Foo GetFoo() { return Foo(); }  // returning temporary

void UseGetFoo()
{
   Foo const & foo = GetFoo();
   // ... rock'n'roll ...
   foo.StillHere();
}

    The rule says that when a reference is initialized with a temporary, the temporary’s lifetime is extended until the reference goes out of scope. (this reply quotes the canon)

    (b) Return Value Optimization – (wikipedia) – the two copies local –> return value –> local may be omitted under circumstances. That’s a surprising rule, as it allows the compiler to change the observable behavior, but useful.

    There you have it. C++ – weird but useful.

    So looking at your scenarios

    Scenario A: you are returning a temporary, and bind it to a reference – the temporary’s lifetime is extended to the lifetime of l_Foo.

    Note that this wouldn’t work if GetFoo would return a reference rather than a temporary.

    Scenario B: Works, except that it forces a Construct-Construct-Copy-Cycle (which may be much more expensive than single construct), and the problem you mention about requiring a default constructor.

    I wouldn’t use that pattern to create a object – only to mutate an existing one.

    Scenario C: The copies of temporaries can be omitted by the compiler (as of RVO rule).
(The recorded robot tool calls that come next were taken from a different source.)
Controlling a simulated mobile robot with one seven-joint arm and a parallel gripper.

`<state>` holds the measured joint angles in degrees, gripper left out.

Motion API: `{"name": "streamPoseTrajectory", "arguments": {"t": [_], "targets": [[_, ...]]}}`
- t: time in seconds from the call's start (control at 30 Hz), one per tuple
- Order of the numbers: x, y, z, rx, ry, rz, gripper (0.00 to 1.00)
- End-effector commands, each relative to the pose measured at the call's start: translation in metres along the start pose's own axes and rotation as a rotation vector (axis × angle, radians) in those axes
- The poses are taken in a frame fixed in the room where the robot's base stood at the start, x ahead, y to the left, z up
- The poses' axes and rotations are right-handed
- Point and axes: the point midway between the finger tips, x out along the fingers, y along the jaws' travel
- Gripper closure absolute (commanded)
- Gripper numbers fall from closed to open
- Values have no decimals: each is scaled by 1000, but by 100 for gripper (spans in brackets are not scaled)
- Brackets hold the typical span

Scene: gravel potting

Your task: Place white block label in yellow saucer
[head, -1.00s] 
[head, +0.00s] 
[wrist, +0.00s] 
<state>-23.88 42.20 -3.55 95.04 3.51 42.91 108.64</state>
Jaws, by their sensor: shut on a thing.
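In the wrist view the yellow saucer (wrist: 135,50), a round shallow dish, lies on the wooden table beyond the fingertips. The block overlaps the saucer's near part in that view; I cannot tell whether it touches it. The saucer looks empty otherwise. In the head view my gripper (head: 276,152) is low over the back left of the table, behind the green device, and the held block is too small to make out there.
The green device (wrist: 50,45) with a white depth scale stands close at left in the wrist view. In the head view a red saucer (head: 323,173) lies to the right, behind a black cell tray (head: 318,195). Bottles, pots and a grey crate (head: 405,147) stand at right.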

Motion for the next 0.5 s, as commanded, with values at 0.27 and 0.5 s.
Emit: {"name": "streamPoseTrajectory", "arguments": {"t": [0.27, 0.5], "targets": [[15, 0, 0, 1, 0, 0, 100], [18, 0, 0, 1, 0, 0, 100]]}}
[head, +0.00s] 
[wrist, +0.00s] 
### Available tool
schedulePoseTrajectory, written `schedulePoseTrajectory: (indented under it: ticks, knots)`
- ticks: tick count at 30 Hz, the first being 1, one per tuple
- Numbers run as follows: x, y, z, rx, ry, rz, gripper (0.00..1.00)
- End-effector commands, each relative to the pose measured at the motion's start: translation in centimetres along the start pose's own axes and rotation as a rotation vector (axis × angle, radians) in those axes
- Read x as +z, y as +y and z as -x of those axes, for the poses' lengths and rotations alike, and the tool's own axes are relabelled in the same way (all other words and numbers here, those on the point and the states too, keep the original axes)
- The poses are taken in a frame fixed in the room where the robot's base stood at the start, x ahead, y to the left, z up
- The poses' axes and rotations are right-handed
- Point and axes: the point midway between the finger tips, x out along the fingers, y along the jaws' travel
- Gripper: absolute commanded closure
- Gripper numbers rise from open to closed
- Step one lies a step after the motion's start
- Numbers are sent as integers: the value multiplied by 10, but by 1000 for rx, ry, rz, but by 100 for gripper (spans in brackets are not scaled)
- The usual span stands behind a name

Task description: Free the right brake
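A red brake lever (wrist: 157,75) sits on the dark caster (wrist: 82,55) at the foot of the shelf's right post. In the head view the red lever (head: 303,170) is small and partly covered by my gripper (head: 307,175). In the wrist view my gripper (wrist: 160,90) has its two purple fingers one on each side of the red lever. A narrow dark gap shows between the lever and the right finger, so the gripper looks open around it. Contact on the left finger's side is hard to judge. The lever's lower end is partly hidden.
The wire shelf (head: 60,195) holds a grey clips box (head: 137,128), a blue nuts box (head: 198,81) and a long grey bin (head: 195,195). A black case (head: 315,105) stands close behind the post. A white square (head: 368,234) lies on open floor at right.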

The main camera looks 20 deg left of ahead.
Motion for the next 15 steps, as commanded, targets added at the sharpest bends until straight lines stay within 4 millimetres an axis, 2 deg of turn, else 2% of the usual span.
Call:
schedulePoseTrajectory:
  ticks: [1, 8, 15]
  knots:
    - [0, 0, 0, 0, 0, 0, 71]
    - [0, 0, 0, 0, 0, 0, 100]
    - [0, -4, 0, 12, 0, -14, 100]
There is unfortunately no guarantee – but modern compilers do implement RVO.

    Rvalue references in C++ 0x allows Foo to implement a resource pilfering constructor that not only guarantees supression of the copies, but comes in handy in other scenarios as well.

    (I doubt that there’s a compiler that implements rvalue references but not RVO. However there are scenarios where RVO can’t kick in.)

    A question like this requires mentioning smart pointers, such as shared_ptr and unique_ptr (the latter being a “safe” auto_ptr). They are also in C++ 0x. They provide an alternate pattern for functions creating objects.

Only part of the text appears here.